Vices And Virtues: Why Being Self-Aware Is Vital To Personal Growth
My freshman English class had just finished reading "The Adventures of Tom Sawyer" by Mark Twain.
I decided to ask my students go through this book by character.
We analyzed the characters and their traits, their actions and reactions, physical appearances, how other characters acted and treated them and their development throughout the novel.
We specifically focused on Tom.
In the beginning of the novel, he is a mischievous, troublemaking boy who, although not evil or mean, likes to play pranks and manipulate those around him to get what he wants.
Throughout the novel, he very clearly matures, to the point where it is even acknowledged by Twain in the conclusion. (Although, this is often debated by literary critics).
In class, we defined a character as nothing more than a mixture and balance of our vices and virtues, our strengths and our weaknesses.
Using these parameters, we scoured the novel for examples of Tom’s vices and virtues to better understand him as a character.
The next day, I asked my students to do this to themselves.
We, as humans, are no more complex or mysterious than the characters in the novels we read.
The same way we can analyze Tom’s maturation throughout the course of the novel, we can reflect on our own actions, reactions, emotions, and habits.
In true English teacher fashion, I am merely suggesting we characterize ourselves.
If we place value on the importance of discussing and deconstructing fictional characters, how can we not apply the same principles to ourselves?
If my English class had to analyze, characterize and draw conclusions about you, what would they find?
If we are able to successfully become self-aware, we would become skilled communicators.
We would be able to objectively address our feelings and emotions and solve problems more effectively.
Self-awareness increases empathy, enables you to see how others view you and gauges and evaluates your reactions, responses and judgments.
This quality allows you to hear criticism, internalize it and view it without emotion or immediate reaction.
Aristotle once said:
Being self-aware means you see yourself as others do. Even if you do not believe or feel you are acting a certain way, someone pointing it out may not be wrong, either.
You are able to view the issue from his perspective without necessarily agreeing.
The lists of vices and virtues I received from my students were honest, funny and true.
Some students made incredibly astute and perceptive analyses of themselves:
Another student said:
If a 15-year-old can make these complex, accurate and honest observations about themselves, what can we conclude about ourselves as adults?
Self-awareness leads to the acceptance of flaws.
The ability to "walk in someone else’s shoes" and the difficult task of viewing oneself objectively leads us to challenge things that allow us to become the best versions of ourselves.
When we can discuss our true selves — both our vices and our virtues — without losing the objectivity to emotion, we are able to solve problems that are too often avoided or left unsolved because of emotional reactions.
Becoming self-aware, however, is not an easy process, and it doesn't ever end.
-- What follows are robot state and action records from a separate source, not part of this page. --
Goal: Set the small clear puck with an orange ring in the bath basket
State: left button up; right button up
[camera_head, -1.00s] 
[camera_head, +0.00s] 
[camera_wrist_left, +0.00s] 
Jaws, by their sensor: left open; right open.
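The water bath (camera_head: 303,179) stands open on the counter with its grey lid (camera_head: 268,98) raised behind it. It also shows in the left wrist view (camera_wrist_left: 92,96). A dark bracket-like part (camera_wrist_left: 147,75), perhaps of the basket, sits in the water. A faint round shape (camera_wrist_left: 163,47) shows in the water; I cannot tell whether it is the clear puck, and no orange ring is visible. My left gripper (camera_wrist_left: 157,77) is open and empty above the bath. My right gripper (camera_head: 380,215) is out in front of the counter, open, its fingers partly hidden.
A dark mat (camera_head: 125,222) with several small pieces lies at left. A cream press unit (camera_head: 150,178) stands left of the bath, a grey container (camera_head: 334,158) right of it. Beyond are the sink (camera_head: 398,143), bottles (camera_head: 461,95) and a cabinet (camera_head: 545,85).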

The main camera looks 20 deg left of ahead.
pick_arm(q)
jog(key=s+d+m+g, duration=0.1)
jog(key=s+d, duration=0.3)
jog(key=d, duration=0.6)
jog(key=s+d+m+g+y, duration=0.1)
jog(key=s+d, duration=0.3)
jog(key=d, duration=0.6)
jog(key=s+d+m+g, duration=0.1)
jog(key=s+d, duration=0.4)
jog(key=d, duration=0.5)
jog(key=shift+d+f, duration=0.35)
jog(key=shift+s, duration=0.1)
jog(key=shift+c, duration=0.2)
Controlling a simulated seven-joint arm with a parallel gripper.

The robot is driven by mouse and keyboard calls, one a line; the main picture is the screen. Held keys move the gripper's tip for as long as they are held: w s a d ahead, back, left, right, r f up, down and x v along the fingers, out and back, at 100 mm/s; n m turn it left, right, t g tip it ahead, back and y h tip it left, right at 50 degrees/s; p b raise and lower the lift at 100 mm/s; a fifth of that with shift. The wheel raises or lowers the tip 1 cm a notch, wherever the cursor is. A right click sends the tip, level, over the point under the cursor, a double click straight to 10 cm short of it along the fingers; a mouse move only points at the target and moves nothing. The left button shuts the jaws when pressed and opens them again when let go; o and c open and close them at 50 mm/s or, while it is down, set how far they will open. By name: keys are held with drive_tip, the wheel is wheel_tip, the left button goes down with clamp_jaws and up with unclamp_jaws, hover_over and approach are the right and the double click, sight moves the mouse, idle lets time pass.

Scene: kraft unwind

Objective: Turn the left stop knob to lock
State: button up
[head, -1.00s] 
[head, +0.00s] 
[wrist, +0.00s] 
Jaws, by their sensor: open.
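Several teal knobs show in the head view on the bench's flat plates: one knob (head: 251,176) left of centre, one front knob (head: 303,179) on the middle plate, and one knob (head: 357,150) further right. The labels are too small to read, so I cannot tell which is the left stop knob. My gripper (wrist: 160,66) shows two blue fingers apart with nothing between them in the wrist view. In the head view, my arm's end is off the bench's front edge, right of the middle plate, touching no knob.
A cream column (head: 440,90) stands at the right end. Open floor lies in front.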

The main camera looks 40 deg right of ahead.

It is painful, it is exhausting and it is often buried under the overvalued importance placed on emotional reaction.
The word argument has a connotation of anger — that someone must be upset to argue — which is absolutely untrue.
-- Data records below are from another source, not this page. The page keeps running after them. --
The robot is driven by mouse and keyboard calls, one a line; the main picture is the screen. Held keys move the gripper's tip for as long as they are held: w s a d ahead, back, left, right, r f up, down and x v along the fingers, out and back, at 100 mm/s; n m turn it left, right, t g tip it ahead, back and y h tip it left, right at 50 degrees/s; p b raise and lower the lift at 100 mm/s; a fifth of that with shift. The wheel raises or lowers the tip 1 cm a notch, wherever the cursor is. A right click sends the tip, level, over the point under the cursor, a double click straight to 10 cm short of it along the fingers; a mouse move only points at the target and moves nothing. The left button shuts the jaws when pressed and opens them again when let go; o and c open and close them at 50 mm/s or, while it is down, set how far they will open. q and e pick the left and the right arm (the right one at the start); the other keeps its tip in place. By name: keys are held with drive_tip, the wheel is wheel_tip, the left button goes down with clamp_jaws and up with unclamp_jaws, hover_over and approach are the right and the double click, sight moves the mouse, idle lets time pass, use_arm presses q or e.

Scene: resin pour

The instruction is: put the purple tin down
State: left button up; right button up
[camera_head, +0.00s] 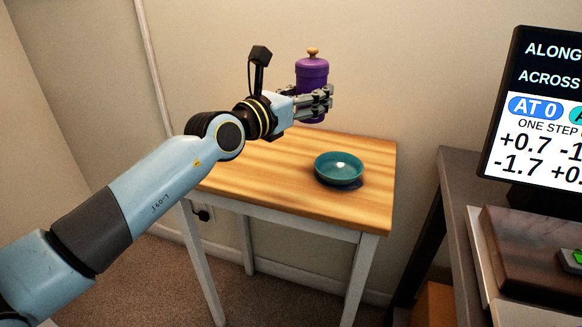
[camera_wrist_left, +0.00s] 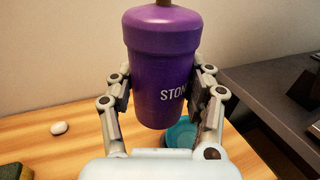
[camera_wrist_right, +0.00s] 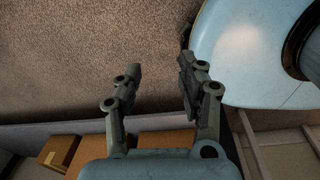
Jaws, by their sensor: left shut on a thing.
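The purple tin (camera_head: 311,76) has a lid with a wooden knob and stands upright in my left gripper (camera_head: 318,103), above the back of the wooden table (camera_head: 260,180). In the left wrist view the purple tin (camera_wrist_left: 160,70) fills the space between the two fingers of my left gripper (camera_wrist_left: 163,100), which is shut on it. Part of its lettering is hidden by a finger. The tin appears to be held clear of the tabletop. My right gripper (camera_wrist_right: 160,85) shows only in the right wrist view, open and empty over brown carpet.
A teal bowl (camera_head: 339,167) sits on the right part of the table. A white pebble-like thing (camera_wrist_left: 59,128) and a dark sponge-like block (camera_wrist_left: 16,172) lie on the wood. A dark desk with a screen (camera_head: 540,120) stands at the right. The table's front is clear.

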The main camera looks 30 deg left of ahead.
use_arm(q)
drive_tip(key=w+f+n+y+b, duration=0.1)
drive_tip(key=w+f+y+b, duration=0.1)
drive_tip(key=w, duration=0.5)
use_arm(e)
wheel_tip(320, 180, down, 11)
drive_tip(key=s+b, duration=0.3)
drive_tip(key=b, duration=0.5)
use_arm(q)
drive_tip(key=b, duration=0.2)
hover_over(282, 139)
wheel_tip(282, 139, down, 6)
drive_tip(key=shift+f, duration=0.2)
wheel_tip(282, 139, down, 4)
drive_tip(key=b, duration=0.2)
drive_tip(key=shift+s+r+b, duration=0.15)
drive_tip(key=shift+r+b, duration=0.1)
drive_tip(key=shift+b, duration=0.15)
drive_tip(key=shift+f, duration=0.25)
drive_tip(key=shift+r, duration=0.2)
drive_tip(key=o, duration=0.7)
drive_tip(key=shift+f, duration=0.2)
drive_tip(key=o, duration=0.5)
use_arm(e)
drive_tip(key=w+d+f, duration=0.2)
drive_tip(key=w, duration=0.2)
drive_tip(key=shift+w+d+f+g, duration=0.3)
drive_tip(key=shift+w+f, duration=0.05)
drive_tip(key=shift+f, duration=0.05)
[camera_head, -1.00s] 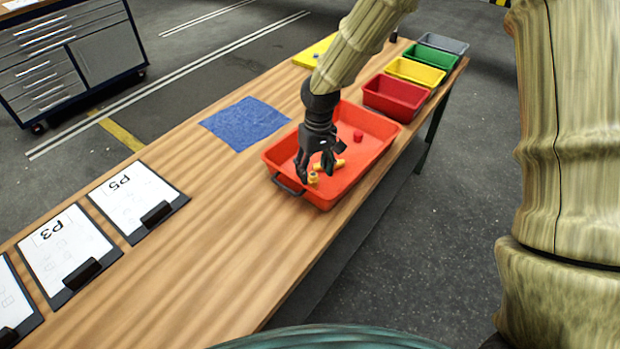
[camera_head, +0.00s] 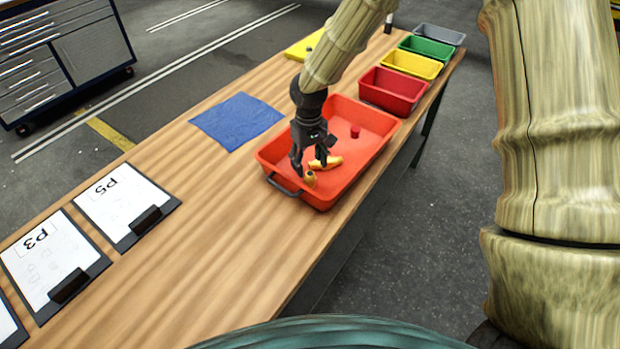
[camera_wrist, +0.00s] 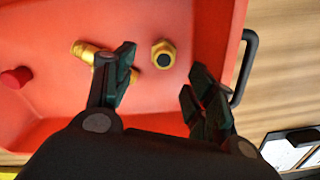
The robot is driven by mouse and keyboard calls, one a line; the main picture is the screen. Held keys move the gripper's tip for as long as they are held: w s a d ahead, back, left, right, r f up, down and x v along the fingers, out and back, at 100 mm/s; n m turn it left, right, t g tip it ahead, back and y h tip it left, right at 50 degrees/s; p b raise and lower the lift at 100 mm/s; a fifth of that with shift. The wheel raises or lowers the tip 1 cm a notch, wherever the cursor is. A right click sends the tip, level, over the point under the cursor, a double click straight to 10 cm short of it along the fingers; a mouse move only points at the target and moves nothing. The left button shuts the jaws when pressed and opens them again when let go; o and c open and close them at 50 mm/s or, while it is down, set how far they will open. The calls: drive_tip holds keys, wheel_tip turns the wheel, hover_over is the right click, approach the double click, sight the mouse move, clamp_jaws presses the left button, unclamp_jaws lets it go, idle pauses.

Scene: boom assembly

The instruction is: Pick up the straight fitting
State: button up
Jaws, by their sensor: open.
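Two brass-yellow fittings are in the red-orange tray (camera_head: 352,183). One fitting (camera_head: 310,179) stands on end near the handle end; in the wrist view its hexagonal, dark-centred top (camera_wrist: 163,54) shows. The other, longer fitting (camera_head: 331,161) lies on the tray floor; in the wrist view it (camera_wrist: 84,51) is partly hidden behind a finger. I cannot tell for sure which is the straight fitting. My gripper (camera_head: 309,167) is open and empty, pointing down into the tray. In the wrist view the standing fitting is just beyond the gap between the fingertips (camera_wrist: 161,70), nearer the left one.
A small red part (camera_head: 355,131) lies farther back in the tray. Red (camera_head: 391,105), yellow (camera_head: 413,76), green and grey bins stand behind it. A blue cloth (camera_head: 237,121) lies left of the tray. Clipboards (camera_head: 126,206) lie at the near left, with bare wood between.

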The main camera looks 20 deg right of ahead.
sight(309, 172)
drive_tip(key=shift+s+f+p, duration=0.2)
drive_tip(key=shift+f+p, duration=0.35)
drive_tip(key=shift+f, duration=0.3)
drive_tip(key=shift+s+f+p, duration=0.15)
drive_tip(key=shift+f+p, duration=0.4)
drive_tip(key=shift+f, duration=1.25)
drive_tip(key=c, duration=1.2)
If we are able to take a step back from our own emotions, thoughts and feelings, we can begin to analyze not only why we reacted a certain way, but also how the other person came to his reaction.
It is only after this realization when we can objectively and logically work through problems.
All people want is to feel they are being heard, that their feelings and emotions are not dismissed and that they have voices in their daily interactions.
Self-awareness achieves this in every sense.
It not only makes you more confident, but it gives you the ability to admit when you are wrong and apologize for it.
I often react quickly. I am logical to a fault.
There a few things that emotionally trigger me, but most of the time, I do not have immediate emotional reactions to situations, disagreements and events.
I cannot stand ignorant, apathetic or bigoted people.
I put my feelings and needs last, and then I get frustrated when others don’t do the same.
However, I am unselfish, compassionate and fiercely loyal.
I am resilient.
I trust much too easily, but I believe everyone is inherently good and deserves to be trusted.
I will bend over backward for the people I love, even if it is inconvenient or detrimental.
I believe everything works out the way it's supposed to, and I fall much more on the side of determinism than free will. This is terrifying to some, but it's incredibly reassuring to me.
I love to debate and argue, and I get frustrated when other people do not engage. I judge people who don’t read.
I am a terrible procrastinator and continually avoid responsibility until it is almost too late, but I almost always get done what I need to.
I will never apologize for my honesty. If I said something, I meant it.
I have a talent of saying exactly what will hurt someone the most, but I often feel bad immediately after because I know it was only to hurt and not to help.
Discover, analyze and explain what makes you, well, you.
View yourself as a character in a novel you’ve written, and then tear apart the character you’ve created.
Then — only after you’ve been completely honest and unrelenting in your deconstruction — you can begin to understand the beautiful and unique intricacies that make up the protagonist of your story.